Great post. "Just ketchup." Bah! What an idiot. You know, I always thought for the most part that when people make those ridiculous comments about Schilling and ketchup, that they were doing so in a rueful joking way. Like they didn't really believe it, but were just trying to be annoying. Well, I guess a lot of people really are as idiotic as their jokes would suggest.
Concerning Okajima, the thing that really bothers me is when people say that the league has "figured him out." Like he was just this one-trick pony, who was never really good and that's why he's failing now.
Well, damnit that's just not true.
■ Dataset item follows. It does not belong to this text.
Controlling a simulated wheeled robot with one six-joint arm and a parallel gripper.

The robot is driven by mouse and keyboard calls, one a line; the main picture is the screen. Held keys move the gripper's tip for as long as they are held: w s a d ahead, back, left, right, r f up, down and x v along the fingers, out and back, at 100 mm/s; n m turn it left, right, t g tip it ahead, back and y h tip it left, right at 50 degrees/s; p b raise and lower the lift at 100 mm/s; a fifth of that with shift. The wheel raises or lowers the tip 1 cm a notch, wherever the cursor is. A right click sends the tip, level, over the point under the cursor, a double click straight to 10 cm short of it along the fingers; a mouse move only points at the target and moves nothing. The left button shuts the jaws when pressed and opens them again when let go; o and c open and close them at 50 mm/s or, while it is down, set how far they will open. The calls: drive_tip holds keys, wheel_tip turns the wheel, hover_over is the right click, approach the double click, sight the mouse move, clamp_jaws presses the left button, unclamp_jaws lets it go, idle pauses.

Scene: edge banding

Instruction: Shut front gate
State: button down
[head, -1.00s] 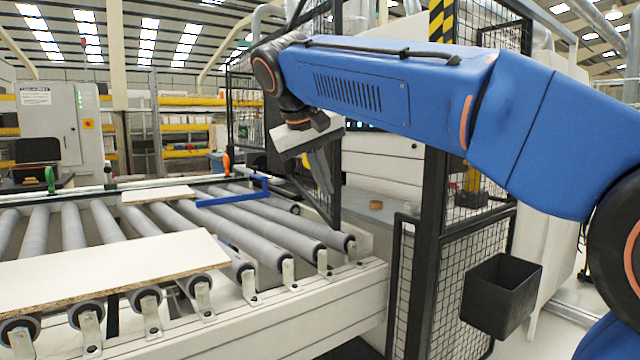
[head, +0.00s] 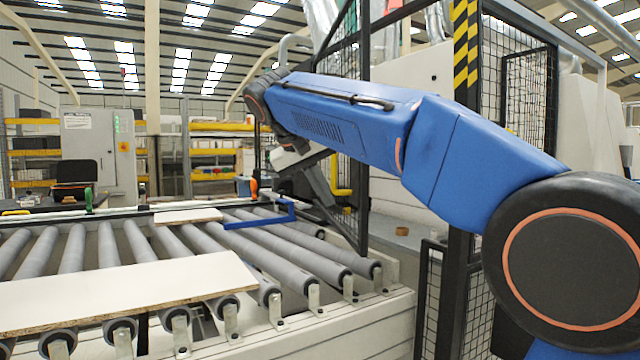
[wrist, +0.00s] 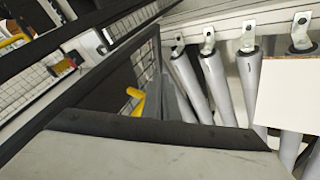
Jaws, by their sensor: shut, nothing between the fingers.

He isn't doing as well this year because a) his pinpoint location from last year is no longer pinpoint, and b) his signature pitch, the Okie-Doke, rarely has any movement this year.
I don't know why, but it bothers me more when people say he was "figured out," rather than simply saying, "He's not pitching as well this year."
(Isn't it funny how even a relatively benign post makes me go insane anyway?)
Posted by: maxwell horse | July 12, 2008 at 12:58
//(Isn't it funny how even a relatively benign post makes me go insane anyway?)//
you're a sox fan, max. comes with the territory. :)
Posted by: beth | July 12, 2008 at 13:46
The "Bloody Sock" that you saw, (the same one that has been displayed at Cooperstown for the past few years) is actually not "The Bloody Sock" from the Yankee ALCS game, it was from The World Series game, when Shill had the tendon re-stitched in place to pitch again. That first sock was said to be thrown away in the visitor's clubhouse at Yankee Stadium. I have always thought that Shilling probably kept it. There is a little card next to the sock on display telling you that it was worn during the World Series game.